What the task asks
Filter this material down to the lines that hold "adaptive", copying each one.

Excerpted records
┌──

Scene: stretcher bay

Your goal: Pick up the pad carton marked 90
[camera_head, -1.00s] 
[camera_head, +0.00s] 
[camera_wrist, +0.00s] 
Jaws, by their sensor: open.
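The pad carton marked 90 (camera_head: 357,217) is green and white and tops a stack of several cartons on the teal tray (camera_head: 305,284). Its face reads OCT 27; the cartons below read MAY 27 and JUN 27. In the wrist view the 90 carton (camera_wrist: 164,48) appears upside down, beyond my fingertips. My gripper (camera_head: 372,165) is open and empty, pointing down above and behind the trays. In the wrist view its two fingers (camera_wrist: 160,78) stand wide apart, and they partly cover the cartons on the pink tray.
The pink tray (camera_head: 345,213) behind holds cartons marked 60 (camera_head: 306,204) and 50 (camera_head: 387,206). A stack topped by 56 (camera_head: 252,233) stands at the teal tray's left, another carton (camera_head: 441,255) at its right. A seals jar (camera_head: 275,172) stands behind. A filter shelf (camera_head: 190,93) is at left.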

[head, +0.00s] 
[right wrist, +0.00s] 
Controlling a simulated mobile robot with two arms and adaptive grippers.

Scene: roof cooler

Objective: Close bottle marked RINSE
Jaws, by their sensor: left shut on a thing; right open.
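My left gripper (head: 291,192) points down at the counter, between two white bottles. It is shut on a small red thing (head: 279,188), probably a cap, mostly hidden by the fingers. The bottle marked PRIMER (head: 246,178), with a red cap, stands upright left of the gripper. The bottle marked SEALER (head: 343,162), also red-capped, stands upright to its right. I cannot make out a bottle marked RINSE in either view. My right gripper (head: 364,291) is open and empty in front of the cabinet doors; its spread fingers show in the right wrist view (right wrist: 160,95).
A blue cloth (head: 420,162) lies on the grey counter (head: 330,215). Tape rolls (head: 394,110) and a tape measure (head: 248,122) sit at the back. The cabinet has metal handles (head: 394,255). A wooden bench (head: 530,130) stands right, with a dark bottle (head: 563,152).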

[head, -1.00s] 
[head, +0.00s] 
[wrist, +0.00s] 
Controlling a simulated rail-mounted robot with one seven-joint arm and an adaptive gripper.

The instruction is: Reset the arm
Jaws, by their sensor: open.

└──

Output for this task
Controlling a simulated mobile robot with two arms and adaptive grippers.
Controlling a simulated rail-mounted robot with one seven-joint arm and an adaptive gripper.

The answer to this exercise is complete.